The facts are stated in the opinion of the court.
Rowen Irwin, for Appellants.
Frank McGowan, Frank Thunen, and Wm. M. Singer, for Respondent.
Under date of January 28, 1910, a contract was entered into between the plaintiff as vendor and the defendant H. W. Blaisdell as vendee, whereby the plaintiff sold to Blaisdell lots 15 and 16 of block 2 of the town of Moron in Kern County, which town afterward was incorporated as the city of Taft. It was agreed that the conveyance when made should include a condition that the premises should never be used as a place of business for the sale of intoxicating liquors, and that the title conveyed should revert to the vendor upon breach of that condition. The complaint asked for an injunction restraining the defendants from selling or keeping for sale intoxicating liquors upon the said lots, sought to quiet title to the same premises, and that plaintiff recover possession thereof. The appeal is from that portion of the judgment which granted the desired relief. No recovery was had as to lot 15.
One-third of the contract price was paid at the execution of the agreement. The second payment was to become due January 28, 1911, and the final payment on January 28, 1912. The purchaser was permitted to take possession when the contract was made. On January 16, 1911, Blaisdell entered into a contract of lease with defendants Dover and Wilson for five years. The lease did not state the purpose for which the lessees were to use the premises. On the same day the same parties entered into a collateral contract that Dover and Wilson would discontinue the sale of intoxicating liquor on those premises within five days after demand made upon them in writing so to do. By that agreement Blaisdell stipulated that he would not molest or cause any trouble to Dover and Wilson with reference to the sales of liquors on said property, "unless compelled by the Southern Pacific Railroad Company under penalty of forfeiture," etc. The lessees proceeded to furnish the room located on lot 16 as a saloon, stocked it with intoxicating liquors, and commenced to do business there on the thirteenth day of March, 1911. On or about January 18, 1911, defendant Blaisdell paid to the agent in charge of the sale of plaintiff's land at Taft the full balance due upon the purchase price of said lots, and a few days later this money was returned to him. It does not appear that Blaisdell declined to receive this money, or that he ever made any demand for a deed. As soon as the actual business of the saloon was commenced, notices declaring forfeiture of the contract were served by the plaintiff. Service was made on Dover and Wilson on the thirteenth day of March, 1911, and on Blaisdell on March 16, 1911, and on the other defendants within a few days thereafter.

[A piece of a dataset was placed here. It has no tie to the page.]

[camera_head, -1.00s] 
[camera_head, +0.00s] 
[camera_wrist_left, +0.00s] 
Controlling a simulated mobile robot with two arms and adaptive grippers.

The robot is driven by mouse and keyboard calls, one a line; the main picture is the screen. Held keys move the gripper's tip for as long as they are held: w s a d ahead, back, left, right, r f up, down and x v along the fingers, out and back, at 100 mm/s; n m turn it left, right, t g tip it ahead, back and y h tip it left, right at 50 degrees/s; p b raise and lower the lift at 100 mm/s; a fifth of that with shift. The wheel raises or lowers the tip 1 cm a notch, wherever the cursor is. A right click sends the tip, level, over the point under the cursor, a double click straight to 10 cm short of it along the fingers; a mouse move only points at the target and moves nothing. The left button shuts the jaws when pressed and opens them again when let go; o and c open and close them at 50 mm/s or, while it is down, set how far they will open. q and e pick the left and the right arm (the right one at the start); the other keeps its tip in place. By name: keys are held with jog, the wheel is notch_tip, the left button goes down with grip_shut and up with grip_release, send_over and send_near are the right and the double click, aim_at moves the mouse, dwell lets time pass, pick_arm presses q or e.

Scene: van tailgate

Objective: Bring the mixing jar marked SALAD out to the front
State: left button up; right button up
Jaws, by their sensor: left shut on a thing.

Defendants claim that the plaintiff repudiated its contract before any violation of the condition had occurred, and that the plaintiff having thus failed to fulfill all conditions precedent thereto imposed upon itself, it is not entitled to enforce a forfeiture of Blaisdell's rights under the contract. This contention should not be sustained. First, it may be noted that on January 18, 1911, no money was due and the plaintiff was not obliged to receive payment. And if it be admitted that the money was returned because plaintiff had learned of the preparations which were being made to violate the conditions of the contract which provided against the sale of intoxicating liquors on the premises, then the vendor was justified in declining to proceed further with the contract until it could be assured that the purchaser would not carry into effect this threatened violation of his covenants.
Appellants next urge that the plaintiff is not entitled to the permanent injunction which it seeks. Under this head they say that the plaintiff has a plain, speedy, and adequate remedy at law; that plaintiff will not be irreparably damaged by failure to issue an injunction; and that equity will not lend its aid to bring about or enforce a penalty or a forfeiture. It seems unnecessary to go into this question. If the contract has been forfeited, and if the plaintiff is entitled to a decree quieting its title as against the contract equities of the purchaser, it would seem that the defendants cannot suffer any recognizable or legal prejudice by the injunction, since they have no further right to occupy the lot on which the saloon business was conducted.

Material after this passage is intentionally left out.